Is it currently possible to use acados in microcontrollers with only single-precision FPUs? In particular, I would ideally want to run it on bare-metal 32-bit ARM architecture. I have not been able to find any successful examples of this, but I also haven’t found anything saying it is fundamentally impossible either.
From what I’ve found, it seems like it could be possible. There are several solvers that support single-precision (e.g. qpOASES), and I would expect that this is where numerical stability is most sensitive. For my application, I have a discrete-time dynamics model with analytical Jacobians, so numerical differentiation and discretization should not be an issue. I am willing to do some modifications to the source code if needed, and perhaps open a PR to contribute if I get it to work.
If this is possible, I will be using the C interface of acados to implement the problem and incorporate it with the rest of my code. If there are any particular settings that are needed to try this out, please let me know.
unfortunately I don’t have any experience with such a project myself, but you might want to have a look at this example. Perhaps there are some useful hints.
Thank you for the reference. I’ve looked at this example before, and I can see it uses doubles. As far as I know, the STM32H7 comes with a double-precision FPU, so the example doesn’t directly address the single-precision feasibility question. That said, it does have a lot of useful hints for running acados on 32-bit ARM in general, which I appreciate.
Hi, in general the dependencies BLASFEO and HPIPM come with both double and single precision version of each routine, but so far acados has been implemented only in double precision. There are some subtle changes that may need to be implemented, and if you have not been involved in the development of the acados core it may be hard to nail them down.
Just for better understanding, what is the reason for wanting to use acados in single precision?
In general on 32-bit ARM architectures it should be possible to compile the code with soft-fp options, such that the floating point instructions are emulated if not available in hardware. Clearly this makes all computations much slower, but you haven’t mentioned speed requirements in your post.
If this soft-fp works, you could use this to identify where the computational bottleneck is.
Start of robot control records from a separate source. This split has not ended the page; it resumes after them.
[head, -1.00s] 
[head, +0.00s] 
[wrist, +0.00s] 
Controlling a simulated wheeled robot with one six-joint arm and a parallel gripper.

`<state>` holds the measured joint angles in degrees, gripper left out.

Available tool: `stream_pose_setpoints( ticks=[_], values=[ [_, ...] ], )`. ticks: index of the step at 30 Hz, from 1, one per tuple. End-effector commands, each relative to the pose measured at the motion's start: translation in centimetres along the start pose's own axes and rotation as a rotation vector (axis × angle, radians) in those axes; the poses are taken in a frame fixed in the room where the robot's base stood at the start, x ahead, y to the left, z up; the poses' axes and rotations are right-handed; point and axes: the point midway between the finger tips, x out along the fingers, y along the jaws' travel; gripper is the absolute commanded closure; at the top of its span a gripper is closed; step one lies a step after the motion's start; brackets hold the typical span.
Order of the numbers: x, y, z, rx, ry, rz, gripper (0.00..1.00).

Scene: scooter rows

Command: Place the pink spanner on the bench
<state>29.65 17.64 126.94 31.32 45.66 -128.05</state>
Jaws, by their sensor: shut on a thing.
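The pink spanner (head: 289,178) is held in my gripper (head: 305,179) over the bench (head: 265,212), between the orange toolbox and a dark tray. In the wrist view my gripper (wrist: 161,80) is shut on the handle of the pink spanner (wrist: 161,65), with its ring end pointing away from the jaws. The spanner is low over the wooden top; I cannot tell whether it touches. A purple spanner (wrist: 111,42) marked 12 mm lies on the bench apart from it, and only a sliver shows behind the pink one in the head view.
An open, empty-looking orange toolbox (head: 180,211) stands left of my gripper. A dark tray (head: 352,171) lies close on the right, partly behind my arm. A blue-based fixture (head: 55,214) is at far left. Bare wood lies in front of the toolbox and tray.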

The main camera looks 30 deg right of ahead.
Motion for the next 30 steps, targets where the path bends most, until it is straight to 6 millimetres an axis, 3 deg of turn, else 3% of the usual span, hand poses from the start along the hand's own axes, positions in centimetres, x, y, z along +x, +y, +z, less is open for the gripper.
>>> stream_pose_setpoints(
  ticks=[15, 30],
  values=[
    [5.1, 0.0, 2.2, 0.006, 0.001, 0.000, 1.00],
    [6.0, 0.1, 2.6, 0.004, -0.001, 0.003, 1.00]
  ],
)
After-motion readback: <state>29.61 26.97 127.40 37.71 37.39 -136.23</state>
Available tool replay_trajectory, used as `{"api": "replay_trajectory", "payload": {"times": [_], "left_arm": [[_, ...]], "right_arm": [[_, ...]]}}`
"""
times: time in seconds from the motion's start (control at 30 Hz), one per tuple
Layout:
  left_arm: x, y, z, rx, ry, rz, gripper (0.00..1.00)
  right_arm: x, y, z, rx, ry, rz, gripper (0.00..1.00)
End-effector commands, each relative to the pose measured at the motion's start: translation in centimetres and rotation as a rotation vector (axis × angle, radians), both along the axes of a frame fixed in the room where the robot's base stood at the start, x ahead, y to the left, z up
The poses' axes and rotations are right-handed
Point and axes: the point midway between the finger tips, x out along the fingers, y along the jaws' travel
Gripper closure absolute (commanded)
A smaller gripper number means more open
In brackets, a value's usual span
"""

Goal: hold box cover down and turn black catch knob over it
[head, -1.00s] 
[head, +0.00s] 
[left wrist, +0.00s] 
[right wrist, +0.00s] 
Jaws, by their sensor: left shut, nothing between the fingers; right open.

Likely, it would only be in the QP solver: at that point, you could keep acados in double precision, and just modify the wrapper to your selected QP solver, in order to use the single precision version of that QP solver for improved speed.
That would be a much easier project than porting the entire acados to single precision.
Thank you for the detailed answer and suggestions. This is very helpful! I should have mentioned in my original post that I do have strict speed and memory requirements, which is why I want to avoid compiling with softfp.
I’ll definitely explore the approach with a modified QP solver wrapper and see if that gives me the performance I need.